## start THE INPUT

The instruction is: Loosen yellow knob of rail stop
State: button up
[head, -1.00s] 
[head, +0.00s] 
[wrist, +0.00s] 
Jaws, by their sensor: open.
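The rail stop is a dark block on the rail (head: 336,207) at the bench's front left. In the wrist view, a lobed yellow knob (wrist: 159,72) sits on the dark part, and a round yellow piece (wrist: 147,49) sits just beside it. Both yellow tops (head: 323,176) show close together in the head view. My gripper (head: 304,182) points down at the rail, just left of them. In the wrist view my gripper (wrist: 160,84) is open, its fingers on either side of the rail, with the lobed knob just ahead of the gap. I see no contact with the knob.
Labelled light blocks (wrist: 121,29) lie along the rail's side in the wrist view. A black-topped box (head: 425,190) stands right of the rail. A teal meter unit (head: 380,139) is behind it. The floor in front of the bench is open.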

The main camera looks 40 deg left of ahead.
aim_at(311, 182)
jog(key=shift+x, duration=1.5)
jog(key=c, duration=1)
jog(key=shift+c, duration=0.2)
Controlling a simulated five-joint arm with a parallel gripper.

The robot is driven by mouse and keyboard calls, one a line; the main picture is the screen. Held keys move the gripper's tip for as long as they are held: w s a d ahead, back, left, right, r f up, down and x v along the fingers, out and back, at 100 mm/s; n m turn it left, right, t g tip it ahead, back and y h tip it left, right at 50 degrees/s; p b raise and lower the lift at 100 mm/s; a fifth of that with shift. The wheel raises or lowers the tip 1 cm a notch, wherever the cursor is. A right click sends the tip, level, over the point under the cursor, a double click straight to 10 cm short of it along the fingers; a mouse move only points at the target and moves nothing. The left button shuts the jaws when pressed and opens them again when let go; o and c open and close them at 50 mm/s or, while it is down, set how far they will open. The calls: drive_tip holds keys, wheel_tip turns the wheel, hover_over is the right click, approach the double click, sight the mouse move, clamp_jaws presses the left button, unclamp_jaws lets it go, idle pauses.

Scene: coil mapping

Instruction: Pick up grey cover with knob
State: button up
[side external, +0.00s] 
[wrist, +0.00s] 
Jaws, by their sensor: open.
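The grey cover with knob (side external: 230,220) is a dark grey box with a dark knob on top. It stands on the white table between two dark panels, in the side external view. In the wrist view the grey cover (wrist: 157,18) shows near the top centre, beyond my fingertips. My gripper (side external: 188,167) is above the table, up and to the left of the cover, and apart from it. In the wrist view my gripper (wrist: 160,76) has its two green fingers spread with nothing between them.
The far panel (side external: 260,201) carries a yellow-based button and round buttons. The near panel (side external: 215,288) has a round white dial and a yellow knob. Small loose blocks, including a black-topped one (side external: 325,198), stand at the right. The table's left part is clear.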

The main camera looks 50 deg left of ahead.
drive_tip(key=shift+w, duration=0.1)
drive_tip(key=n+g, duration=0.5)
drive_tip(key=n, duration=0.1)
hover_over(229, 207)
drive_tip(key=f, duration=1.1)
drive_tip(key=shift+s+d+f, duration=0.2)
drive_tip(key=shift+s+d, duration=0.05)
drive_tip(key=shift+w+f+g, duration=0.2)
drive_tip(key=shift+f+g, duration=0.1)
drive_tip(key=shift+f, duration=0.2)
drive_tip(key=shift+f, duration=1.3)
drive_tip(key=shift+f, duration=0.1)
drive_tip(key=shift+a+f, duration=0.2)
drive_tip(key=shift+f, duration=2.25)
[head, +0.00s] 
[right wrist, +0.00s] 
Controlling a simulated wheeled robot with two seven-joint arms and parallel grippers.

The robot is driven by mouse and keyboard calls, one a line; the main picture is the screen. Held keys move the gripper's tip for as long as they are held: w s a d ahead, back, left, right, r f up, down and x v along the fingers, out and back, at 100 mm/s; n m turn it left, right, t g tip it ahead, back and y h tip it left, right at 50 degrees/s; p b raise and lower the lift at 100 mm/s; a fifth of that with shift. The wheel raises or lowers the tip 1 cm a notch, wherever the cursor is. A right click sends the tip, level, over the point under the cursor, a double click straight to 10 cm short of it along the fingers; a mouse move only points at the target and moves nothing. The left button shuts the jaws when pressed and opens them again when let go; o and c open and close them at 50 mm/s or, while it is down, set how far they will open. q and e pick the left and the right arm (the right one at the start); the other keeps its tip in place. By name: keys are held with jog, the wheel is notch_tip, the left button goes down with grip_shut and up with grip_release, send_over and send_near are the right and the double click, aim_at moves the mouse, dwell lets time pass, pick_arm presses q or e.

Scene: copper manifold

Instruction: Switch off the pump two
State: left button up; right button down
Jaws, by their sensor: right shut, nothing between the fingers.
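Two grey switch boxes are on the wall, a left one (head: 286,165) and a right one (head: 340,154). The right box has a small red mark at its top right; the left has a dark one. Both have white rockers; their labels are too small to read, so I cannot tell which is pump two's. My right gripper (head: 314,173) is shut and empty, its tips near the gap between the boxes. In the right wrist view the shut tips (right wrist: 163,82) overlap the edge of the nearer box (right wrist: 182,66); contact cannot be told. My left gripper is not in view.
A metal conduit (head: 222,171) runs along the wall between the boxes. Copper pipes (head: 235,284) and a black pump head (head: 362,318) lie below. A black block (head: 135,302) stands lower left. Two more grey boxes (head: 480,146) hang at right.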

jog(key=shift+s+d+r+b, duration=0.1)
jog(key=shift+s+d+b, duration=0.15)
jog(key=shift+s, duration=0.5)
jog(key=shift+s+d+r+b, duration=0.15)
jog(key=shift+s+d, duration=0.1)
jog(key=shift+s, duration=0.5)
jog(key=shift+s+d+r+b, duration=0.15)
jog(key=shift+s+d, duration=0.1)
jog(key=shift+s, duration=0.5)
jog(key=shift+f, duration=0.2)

## end THE INPUT

- **TASK TO COMPLETE**
Write out each line of the data above again, exactly as given.

- **SOLUTION**
The instruction is: Loosen yellow knob of rail stop
State: button up
[head, -1.00s] 
[head, +0.00s] 
[wrist, +0.00s] 
Jaws, by their sensor: open.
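The rail stop is a dark block on the rail (head: 336,207) at the bench's front left. In the wrist view, a lobed yellow knob (wrist: 159,72) sits on the dark part, and a round yellow piece (wrist: 147,49) sits just beside it. Both yellow tops (head: 323,176) show close together in the head view. My gripper (head: 304,182) points down at the rail, just left of them. In the wrist view my gripper (wrist: 160,84) is open, its fingers on either side of the rail, with the lobed knob just ahead of the gap. I see no contact with the knob.
Labelled light blocks (wrist: 121,29) lie along the rail's side in the wrist view. A black-topped box (head: 425,190) stands right of the rail. A teal meter unit (head: 380,139) is behind it. The floor in front of the bench is open.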

The main camera looks 40 deg left of ahead.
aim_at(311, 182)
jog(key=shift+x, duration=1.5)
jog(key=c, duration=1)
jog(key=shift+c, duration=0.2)
Controlling a simulated five-joint arm with a parallel gripper.

The robot is driven by mouse and keyboard calls, one a line; the main picture is the screen. Held keys move the gripper's tip for as long as they are held: w s a d ahead, back, left, right, r f up, down and x v along the fingers, out and back, at 100 mm/s; n m turn it left, right, t g tip it ahead, back and y h tip it left, right at 50 degrees/s; p b raise and lower the lift at 100 mm/s; a fifth of that with shift. The wheel raises or lowers the tip 1 cm a notch, wherever the cursor is. A right click sends the tip, level, over the point under the cursor, a double click straight to 10 cm short of it along the fingers; a mouse move only points at the target and moves nothing. The left button shuts the jaws when pressed and opens them again when let go; o and c open and close them at 50 mm/s or, while it is down, set how far they will open. The calls: drive_tip holds keys, wheel_tip turns the wheel, hover_over is the right click, approach the double click, sight the mouse move, clamp_jaws presses the left button, unclamp_jaws lets it go, idle pauses.

Scene: coil mapping

Instruction: Pick up grey cover with knob
State: button up
[side external, +0.00s] 
[wrist, +0.00s] 
Jaws, by their sensor: open.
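The grey cover with knob (side external: 230,220) is a dark grey box with a dark knob on top. It stands on the white table between two dark panels, in the side external view. In the wrist view the grey cover (wrist: 157,18) shows near the top centre, beyond my fingertips. My gripper (side external: 188,167) is above the table, up and to the left of the cover, and apart from it. In the wrist view my gripper (wrist: 160,76) has its two green fingers spread with nothing between them.
The far panel (side external: 260,201) carries a yellow-based button and round buttons. The near panel (side external: 215,288) has a round white dial and a yellow knob. Small loose blocks, including a black-topped one (side external: 325,198), stand at the right. The table's left part is clear.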

The main camera looks 50 deg left of ahead.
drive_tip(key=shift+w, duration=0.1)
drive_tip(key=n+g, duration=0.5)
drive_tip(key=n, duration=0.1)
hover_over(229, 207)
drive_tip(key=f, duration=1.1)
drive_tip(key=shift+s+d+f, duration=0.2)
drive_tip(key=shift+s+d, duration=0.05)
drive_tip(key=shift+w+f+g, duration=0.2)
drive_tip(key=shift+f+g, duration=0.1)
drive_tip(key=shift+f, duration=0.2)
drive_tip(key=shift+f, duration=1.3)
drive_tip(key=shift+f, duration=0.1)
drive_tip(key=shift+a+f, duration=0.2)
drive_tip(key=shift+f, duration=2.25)
[head, +0.00s] 
[right wrist, +0.00s] 
Controlling a simulated wheeled robot with two seven-joint arms and parallel grippers.

The robot is driven by mouse and keyboard calls, one a line; the main picture is the screen. Held keys move the gripper's tip for as long as they are held: w s a d ahead, back, left, right, r f up, down and x v along the fingers, out and back, at 100 mm/s; n m turn it left, right, t g tip it ahead, back and y h tip it left, right at 50 degrees/s; p b raise and lower the lift at 100 mm/s; a fifth of that with shift. The wheel raises or lowers the tip 1 cm a notch, wherever the cursor is. A right click sends the tip, level, over the point under the cursor, a double click straight to 10 cm short of it along the fingers; a mouse move only points at the target and moves nothing. The left button shuts the jaws when pressed and opens them again when let go; o and c open and close them at 50 mm/s or, while it is down, set how far they will open. q and e pick the left and the right arm (the right one at the start); the other keeps its tip in place. By name: keys are held with jog, the wheel is notch_tip, the left button goes down with grip_shut and up with grip_release, send_over and send_near are the right and the double click, aim_at moves the mouse, dwell lets time pass, pick_arm presses q or e.

Scene: copper manifold

Instruction: Switch off the pump two
State: left button up; right button down
Jaws, by their sensor: right shut, nothing between the fingers.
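Two grey switch boxes are on the wall, a left one (head: 286,165) and a right one (head: 340,154). The right box has a small red mark at its top right; the left has a dark one. Both have white rockers; their labels are too small to read, so I cannot tell which is pump two's. My right gripper (head: 314,173) is shut and empty, its tips near the gap between the boxes. In the right wrist view the shut tips (right wrist: 163,82) overlap the edge of the nearer box (right wrist: 182,66); contact cannot be told. My left gripper is not in view.
A metal conduit (head: 222,171) runs along the wall between the boxes. Copper pipes (head: 235,284) and a black pump head (head: 362,318) lie below. A black block (head: 135,302) stands lower left. Two more grey boxes (head: 480,146) hang at right.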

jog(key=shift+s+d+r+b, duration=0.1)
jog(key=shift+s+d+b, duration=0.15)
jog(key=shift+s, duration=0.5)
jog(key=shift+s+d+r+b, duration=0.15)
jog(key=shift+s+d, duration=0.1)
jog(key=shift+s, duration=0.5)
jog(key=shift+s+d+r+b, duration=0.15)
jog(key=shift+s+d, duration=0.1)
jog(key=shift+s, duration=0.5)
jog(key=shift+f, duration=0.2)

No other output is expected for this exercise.